Sein Leben lang war Mendelsohn Zionist, befürwortete also die Gründung eines jüdischen Staates in Palästina. Die Entwicklung in Palästina fand er anregend und verlegte, nachdem er schon 1934 ein Büro in Jerusalem eröffnet hatte, 1939 sein Architekturbüro endgültig nach Palästina. „Der Orientale aus Ostpreußen“ wie er sich selbst scherzhaft nannte, wollte am neuen Palästina mitbauen. Als aber im Zuge des Zweiten Weltkrieges die Bautätigkeit in Palästina fast zum Erliegen kam und die Gefahr wuchs, dass die deutschen Truppen einmarschieren könnten (sie standen schon an der ägyptischen Grenze!), emigrierte er über Basra, Karatchi, Kapstadt und Trinidat 1941 nach New York. In den USA war er beratend für die US-Regierung tätig. Unter seiner Anleitung wurde ein Häuserblock in typisch deutscher Bauart realistisch nachgebaut, um die Auswirkungen von Brandbomben zu testen. 1945 siedelte er nach San Francisco über und widmete sich vornehmlich dem Synagogenbau in Amerika. Er plante sogar ein Denkmal für die Opfer des Nationalsozialismus (das Denkmal war geplant für die sechs Millionen Juden Europas) in New York, das aber nie realisiert wurde. Am 15. September 1953 starb Erich Mendelsohn im Alter von 66 Jahren in San Francisco. Der umfangreiche Nachlass Mendelsohns liegt in der Kunstbibliothek Staatliche Museen zu Berlin: nahezu alle Handskizzen (jedenfalls alle, die er besaß), seine Vortragsmanuskripte, Originalabzüge der Fotos seiner Bauten, sein schriftlicher Nachlass (darunter die Briefe an seine Frau, an Freunde und Kollegen) und die Diasammlung.
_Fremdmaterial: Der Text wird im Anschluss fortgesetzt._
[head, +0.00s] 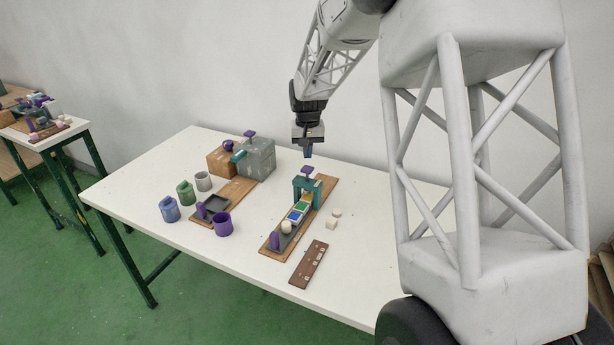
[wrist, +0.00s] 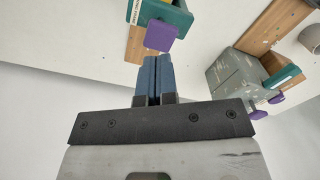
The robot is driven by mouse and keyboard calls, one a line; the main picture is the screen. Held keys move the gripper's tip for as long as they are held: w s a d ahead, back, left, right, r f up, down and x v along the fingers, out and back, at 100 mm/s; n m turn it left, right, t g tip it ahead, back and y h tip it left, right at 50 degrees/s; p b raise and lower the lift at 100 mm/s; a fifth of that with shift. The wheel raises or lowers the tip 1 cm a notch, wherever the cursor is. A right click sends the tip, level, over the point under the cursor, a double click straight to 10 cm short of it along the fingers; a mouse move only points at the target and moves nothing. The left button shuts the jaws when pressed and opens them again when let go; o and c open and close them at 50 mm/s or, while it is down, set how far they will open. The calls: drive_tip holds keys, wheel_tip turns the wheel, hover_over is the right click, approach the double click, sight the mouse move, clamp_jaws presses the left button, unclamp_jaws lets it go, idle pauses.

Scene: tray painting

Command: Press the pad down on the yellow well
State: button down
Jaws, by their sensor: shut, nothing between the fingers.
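My gripper (head: 308,154) hangs above the table, fingers pointing down, shut and empty. Its blue fingers show in the wrist view (wrist: 153,68). Below it in the head view is a purple square knob (head: 307,170) on top of a teal frame (head: 307,185); the knob also shows just beyond the fingertips in the wrist view (wrist: 160,34), with no clear contact. The frame straddles a grey tray on a wooden board (head: 266,247). The tray's row holds a yellow well (head: 307,197), partly under the frame, then a green well (head: 302,206) and a blue well (head: 295,215). The pad's underside is hidden.
White blocks (head: 331,224) and a brown strip (head: 309,264) lie to the right.

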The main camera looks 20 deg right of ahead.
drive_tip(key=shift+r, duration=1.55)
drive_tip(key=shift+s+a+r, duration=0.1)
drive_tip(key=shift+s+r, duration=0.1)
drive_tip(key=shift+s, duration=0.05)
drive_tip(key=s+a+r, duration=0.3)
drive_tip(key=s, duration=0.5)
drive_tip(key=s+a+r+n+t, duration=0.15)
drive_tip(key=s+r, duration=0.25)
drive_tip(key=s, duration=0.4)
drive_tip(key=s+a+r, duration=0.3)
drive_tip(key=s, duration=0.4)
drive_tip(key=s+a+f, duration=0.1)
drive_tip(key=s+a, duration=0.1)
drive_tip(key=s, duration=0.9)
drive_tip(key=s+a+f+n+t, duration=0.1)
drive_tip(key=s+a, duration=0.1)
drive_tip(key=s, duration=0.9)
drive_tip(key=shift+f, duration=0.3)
Aus dem Nachlass seiner Witwe Louise, der später auf dem Markt kam, hat die Kunstbibliothek damals leider nur die Modelle gekauft, nicht aber ihre Briefe an Erich, ihren schriftlichen Nachlass und die privaten Fotoalben. Diese Objekte gingen dann ans Getty Research Institute in Los Angeles.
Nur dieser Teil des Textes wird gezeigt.